Entries:

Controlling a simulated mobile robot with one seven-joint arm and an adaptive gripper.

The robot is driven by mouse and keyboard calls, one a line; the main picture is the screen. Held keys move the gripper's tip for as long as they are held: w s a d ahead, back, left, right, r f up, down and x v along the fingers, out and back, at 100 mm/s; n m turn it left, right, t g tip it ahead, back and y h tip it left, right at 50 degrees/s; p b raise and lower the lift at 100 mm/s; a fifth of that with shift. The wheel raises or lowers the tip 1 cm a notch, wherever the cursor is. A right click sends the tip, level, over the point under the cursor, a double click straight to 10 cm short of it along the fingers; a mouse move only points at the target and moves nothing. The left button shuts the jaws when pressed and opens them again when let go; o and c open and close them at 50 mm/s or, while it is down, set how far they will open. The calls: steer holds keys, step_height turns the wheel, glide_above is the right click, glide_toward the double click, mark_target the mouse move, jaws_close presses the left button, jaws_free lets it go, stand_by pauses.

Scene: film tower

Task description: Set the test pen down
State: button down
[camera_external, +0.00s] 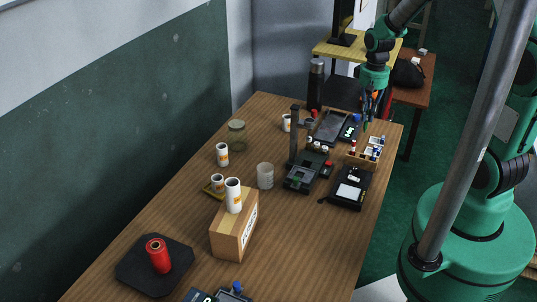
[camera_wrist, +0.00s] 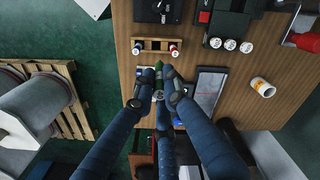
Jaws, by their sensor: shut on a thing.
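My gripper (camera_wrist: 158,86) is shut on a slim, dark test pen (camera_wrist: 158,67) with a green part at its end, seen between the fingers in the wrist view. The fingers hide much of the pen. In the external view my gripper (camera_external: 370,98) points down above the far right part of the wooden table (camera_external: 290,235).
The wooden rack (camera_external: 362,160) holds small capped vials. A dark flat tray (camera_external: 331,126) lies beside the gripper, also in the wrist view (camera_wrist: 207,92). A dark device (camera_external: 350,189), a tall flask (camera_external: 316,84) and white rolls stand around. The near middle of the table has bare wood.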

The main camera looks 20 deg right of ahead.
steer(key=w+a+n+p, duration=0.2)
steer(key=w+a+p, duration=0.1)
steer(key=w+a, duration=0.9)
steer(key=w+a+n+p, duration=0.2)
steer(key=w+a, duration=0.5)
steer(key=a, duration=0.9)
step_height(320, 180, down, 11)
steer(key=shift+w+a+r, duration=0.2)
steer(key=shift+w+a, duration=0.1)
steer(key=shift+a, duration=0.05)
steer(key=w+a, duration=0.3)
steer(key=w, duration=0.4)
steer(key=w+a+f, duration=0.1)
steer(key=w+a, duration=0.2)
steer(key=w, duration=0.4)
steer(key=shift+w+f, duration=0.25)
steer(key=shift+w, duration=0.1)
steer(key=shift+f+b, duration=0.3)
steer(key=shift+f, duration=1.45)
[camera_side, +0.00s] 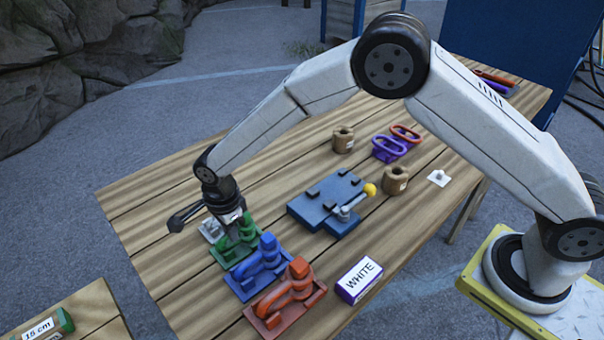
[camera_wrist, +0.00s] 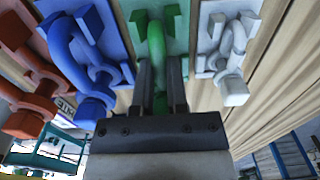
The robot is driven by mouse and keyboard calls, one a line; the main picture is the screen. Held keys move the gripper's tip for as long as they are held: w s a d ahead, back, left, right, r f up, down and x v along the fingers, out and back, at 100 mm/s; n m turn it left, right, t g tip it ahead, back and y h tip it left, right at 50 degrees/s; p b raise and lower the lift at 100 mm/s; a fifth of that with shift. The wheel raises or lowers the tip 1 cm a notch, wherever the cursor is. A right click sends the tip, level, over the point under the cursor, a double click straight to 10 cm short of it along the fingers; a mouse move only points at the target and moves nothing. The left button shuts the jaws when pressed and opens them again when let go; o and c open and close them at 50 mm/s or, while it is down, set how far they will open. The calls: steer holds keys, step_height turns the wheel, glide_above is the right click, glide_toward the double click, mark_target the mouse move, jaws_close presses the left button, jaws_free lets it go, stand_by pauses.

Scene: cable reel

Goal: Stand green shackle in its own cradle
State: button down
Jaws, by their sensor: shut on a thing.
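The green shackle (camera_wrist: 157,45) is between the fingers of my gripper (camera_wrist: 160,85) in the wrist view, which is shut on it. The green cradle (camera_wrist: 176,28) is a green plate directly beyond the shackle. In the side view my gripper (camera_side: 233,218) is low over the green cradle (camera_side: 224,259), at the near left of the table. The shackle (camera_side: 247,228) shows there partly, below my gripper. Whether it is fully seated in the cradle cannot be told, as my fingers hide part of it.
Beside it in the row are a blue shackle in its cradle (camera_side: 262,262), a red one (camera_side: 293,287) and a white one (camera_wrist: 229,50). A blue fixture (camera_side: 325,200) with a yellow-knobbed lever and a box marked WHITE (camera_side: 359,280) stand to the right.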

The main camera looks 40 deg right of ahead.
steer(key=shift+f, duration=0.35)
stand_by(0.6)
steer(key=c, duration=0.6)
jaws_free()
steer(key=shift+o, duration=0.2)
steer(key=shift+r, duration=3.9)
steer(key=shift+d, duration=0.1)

---

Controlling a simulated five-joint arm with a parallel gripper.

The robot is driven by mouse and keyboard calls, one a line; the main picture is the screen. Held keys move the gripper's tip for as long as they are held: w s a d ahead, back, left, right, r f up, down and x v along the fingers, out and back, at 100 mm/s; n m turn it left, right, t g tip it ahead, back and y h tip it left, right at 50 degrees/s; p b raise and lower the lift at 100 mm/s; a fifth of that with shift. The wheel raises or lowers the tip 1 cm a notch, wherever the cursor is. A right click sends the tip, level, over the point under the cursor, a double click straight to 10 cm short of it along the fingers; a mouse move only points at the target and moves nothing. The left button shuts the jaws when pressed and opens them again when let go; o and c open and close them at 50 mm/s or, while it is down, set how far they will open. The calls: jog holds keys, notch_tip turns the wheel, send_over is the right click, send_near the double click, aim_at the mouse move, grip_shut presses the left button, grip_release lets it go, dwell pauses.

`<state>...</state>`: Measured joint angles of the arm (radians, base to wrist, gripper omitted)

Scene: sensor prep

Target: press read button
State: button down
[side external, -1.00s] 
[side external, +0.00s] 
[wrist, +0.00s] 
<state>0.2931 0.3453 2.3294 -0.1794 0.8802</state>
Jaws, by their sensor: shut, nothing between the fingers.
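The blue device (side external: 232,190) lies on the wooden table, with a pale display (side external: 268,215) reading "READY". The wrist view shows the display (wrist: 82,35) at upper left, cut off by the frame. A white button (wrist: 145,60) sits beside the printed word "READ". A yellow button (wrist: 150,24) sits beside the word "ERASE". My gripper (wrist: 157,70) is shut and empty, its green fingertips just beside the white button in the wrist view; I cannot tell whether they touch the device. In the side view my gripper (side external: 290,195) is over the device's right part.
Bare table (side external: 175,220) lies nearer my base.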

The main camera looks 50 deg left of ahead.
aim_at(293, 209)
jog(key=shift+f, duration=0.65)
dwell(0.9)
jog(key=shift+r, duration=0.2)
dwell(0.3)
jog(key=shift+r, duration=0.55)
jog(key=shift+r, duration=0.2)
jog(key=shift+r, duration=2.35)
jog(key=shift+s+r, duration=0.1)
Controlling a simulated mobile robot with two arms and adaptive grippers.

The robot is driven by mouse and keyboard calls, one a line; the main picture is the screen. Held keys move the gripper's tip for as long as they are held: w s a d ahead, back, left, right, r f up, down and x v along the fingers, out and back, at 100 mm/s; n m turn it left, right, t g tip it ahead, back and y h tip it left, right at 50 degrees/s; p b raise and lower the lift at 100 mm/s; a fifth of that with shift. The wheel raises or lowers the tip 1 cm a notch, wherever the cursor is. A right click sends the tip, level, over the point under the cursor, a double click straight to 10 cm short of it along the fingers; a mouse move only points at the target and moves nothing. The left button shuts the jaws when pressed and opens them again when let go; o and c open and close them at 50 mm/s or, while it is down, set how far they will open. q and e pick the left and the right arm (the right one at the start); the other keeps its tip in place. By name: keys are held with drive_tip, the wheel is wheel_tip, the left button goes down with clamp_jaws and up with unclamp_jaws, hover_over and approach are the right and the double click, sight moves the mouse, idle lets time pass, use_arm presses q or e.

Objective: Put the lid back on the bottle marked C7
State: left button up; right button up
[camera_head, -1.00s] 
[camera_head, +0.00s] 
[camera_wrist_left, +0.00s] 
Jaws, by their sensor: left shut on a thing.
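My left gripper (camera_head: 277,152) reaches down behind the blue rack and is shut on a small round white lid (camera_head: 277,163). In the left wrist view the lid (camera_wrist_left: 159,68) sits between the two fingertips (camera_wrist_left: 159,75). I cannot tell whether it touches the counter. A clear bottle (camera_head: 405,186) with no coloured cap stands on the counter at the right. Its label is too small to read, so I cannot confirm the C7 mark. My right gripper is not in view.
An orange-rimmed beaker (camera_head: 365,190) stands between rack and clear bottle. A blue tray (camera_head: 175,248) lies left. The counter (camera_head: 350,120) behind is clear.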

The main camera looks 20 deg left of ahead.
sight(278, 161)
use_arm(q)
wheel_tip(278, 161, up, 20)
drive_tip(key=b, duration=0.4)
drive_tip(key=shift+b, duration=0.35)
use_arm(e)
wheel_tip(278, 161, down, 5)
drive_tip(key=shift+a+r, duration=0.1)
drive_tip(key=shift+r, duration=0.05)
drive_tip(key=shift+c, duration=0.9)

Written request: Filter the listing for the word "Controlling" and copy every line that holds it.

Answer to the task:
Controlling a simulated mobile robot with one seven-joint arm and an adaptive gripper.
Controlling a simulated five-joint arm with a parallel gripper.
Controlling a simulated mobile robot with two arms and adaptive grippers.

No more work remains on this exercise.